OBJECTIVE: Make an exact copy of the entries below.

MATERIAL FOR THIS EXERCISE:
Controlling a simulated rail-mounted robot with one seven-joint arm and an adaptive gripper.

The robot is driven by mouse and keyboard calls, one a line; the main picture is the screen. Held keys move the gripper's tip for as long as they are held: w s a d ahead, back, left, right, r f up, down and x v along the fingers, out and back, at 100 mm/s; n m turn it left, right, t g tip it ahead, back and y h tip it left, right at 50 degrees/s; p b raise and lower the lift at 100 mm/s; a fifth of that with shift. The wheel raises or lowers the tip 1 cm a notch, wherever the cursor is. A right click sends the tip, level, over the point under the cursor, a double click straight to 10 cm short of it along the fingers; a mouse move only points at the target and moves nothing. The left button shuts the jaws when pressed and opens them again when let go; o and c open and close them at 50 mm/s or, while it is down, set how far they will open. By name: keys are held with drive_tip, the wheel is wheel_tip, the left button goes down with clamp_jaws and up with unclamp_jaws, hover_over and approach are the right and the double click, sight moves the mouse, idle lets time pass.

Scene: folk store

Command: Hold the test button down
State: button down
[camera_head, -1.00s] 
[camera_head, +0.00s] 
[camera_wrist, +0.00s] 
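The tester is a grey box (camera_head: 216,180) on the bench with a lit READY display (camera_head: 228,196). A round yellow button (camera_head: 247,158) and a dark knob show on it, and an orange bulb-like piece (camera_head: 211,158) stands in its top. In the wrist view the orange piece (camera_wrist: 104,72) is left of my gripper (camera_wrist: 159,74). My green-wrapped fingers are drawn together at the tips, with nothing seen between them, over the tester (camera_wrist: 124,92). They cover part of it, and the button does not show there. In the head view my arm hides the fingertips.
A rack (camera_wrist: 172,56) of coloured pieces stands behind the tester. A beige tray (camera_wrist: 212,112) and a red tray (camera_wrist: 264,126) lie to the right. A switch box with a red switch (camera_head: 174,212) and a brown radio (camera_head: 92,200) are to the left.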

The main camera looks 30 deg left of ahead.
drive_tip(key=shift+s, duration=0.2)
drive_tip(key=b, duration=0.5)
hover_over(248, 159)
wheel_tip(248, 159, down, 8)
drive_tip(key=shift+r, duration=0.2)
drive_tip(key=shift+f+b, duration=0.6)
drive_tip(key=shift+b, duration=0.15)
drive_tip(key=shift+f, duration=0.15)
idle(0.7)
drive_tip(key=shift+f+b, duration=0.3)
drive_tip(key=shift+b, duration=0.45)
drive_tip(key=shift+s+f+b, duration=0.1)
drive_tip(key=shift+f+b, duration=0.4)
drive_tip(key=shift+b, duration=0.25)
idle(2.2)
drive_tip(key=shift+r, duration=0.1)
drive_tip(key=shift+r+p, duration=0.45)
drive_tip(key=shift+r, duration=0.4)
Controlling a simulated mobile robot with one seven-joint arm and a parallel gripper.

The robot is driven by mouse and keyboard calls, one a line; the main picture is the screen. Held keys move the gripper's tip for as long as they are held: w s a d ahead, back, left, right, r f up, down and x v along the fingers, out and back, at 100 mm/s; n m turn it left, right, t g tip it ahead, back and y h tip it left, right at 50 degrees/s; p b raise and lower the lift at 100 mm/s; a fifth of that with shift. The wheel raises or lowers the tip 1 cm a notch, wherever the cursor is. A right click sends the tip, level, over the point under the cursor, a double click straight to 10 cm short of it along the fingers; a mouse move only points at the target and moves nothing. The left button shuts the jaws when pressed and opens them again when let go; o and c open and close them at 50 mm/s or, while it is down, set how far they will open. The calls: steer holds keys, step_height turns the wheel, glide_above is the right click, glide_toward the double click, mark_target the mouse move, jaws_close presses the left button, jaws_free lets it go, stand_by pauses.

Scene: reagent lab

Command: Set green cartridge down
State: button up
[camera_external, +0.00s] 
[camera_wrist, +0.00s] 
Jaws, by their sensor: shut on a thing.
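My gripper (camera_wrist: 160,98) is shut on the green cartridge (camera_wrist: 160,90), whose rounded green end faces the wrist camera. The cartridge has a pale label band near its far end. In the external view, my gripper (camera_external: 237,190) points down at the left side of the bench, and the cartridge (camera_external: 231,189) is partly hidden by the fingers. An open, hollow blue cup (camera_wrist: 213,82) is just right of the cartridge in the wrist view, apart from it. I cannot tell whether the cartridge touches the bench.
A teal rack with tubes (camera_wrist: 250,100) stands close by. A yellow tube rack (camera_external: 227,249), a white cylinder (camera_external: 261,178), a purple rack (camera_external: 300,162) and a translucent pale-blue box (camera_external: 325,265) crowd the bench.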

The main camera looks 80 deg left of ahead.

THE COMPLETED TASK:
Controlling a simulated rail-mounted robot with one seven-joint arm and an adaptive gripper.

The robot is driven by mouse and keyboard calls, one a line; the main picture is the screen. Held keys move the gripper's tip for as long as they are held: w s a d ahead, back, left, right, r f up, down and x v along the fingers, out and back, at 100 mm/s; n m turn it left, right, t g tip it ahead, back and y h tip it left, right at 50 degrees/s; p b raise and lower the lift at 100 mm/s; a fifth of that with shift. The wheel raises or lowers the tip 1 cm a notch, wherever the cursor is. A right click sends the tip, level, over the point under the cursor, a double click straight to 10 cm short of it along the fingers; a mouse move only points at the target and moves nothing. The left button shuts the jaws when pressed and opens them again when let go; o and c open and close them at 50 mm/s or, while it is down, set how far they will open. By name: keys are held with drive_tip, the wheel is wheel_tip, the left button goes down with clamp_jaws and up with unclamp_jaws, hover_over and approach are the right and the double click, sight moves the mouse, idle lets time pass.

Scene: folk store

Command: Hold the test button down
State: button down
[camera_head, -1.00s] 
[camera_head, +0.00s] 
[camera_wrist, +0.00s] 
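The tester is a grey box (camera_head: 216,180) on the bench with a lit READY display (camera_head: 228,196). A round yellow button (camera_head: 247,158) and a dark knob show on it, and an orange bulb-like piece (camera_head: 211,158) stands in its top. In the wrist view the orange piece (camera_wrist: 104,72) is left of my gripper (camera_wrist: 159,74). My green-wrapped fingers are drawn together at the tips, with nothing seen between them, over the tester (camera_wrist: 124,92). They cover part of it, and the button does not show there. In the head view my arm hides the fingertips.
A rack (camera_wrist: 172,56) of coloured pieces stands behind the tester. A beige tray (camera_wrist: 212,112) and a red tray (camera_wrist: 264,126) lie to the right. A switch box with a red switch (camera_head: 174,212) and a brown radio (camera_head: 92,200) are to the left.

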The main camera looks 30 deg left of ahead.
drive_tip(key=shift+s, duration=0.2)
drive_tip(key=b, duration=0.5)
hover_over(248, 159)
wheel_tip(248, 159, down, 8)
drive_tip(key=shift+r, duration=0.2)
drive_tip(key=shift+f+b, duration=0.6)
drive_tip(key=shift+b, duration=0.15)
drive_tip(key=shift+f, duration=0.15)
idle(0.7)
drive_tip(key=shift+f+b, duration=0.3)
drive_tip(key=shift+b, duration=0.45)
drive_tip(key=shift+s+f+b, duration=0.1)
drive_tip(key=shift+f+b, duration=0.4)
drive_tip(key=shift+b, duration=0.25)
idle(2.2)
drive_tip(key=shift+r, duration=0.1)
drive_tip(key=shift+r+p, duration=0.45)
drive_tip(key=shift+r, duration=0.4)
Controlling a simulated mobile robot with one seven-joint arm and a parallel gripper.

The robot is driven by mouse and keyboard calls, one a line; the main picture is the screen. Held keys move the gripper's tip for as long as they are held: w s a d ahead, back, left, right, r f up, down and x v along the fingers, out and back, at 100 mm/s; n m turn it left, right, t g tip it ahead, back and y h tip it left, right at 50 degrees/s; p b raise and lower the lift at 100 mm/s; a fifth of that with shift. The wheel raises or lowers the tip 1 cm a notch, wherever the cursor is. A right click sends the tip, level, over the point under the cursor, a double click straight to 10 cm short of it along the fingers; a mouse move only points at the target and moves nothing. The left button shuts the jaws when pressed and opens them again when let go; o and c open and close them at 50 mm/s or, while it is down, set how far they will open. The calls: steer holds keys, step_height turns the wheel, glide_above is the right click, glide_toward the double click, mark_target the mouse move, jaws_close presses the left button, jaws_free lets it go, stand_by pauses.

Scene: reagent lab

Command: Set green cartridge down
State: button up
[camera_external, +0.00s] 
[camera_wrist, +0.00s] 
Jaws, by their sensor: shut on a thing.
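My gripper (camera_wrist: 160,98) is shut on the green cartridge (camera_wrist: 160,90), whose rounded green end faces the wrist camera. The cartridge has a pale label band near its far end. In the external view, my gripper (camera_external: 237,190) points down at the left side of the bench, and the cartridge (camera_external: 231,189) is partly hidden by the fingers. An open, hollow blue cup (camera_wrist: 213,82) is just right of the cartridge in the wrist view, apart from it. I cannot tell whether the cartridge touches the bench.
A teal rack with tubes (camera_wrist: 250,100) stands close by. A yellow tube rack (camera_external: 227,249), a white cylinder (camera_external: 261,178), a purple rack (camera_external: 300,162) and a translucent pale-blue box (camera_external: 325,265) crowd the bench.

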The main camera looks 80 deg left of ahead.

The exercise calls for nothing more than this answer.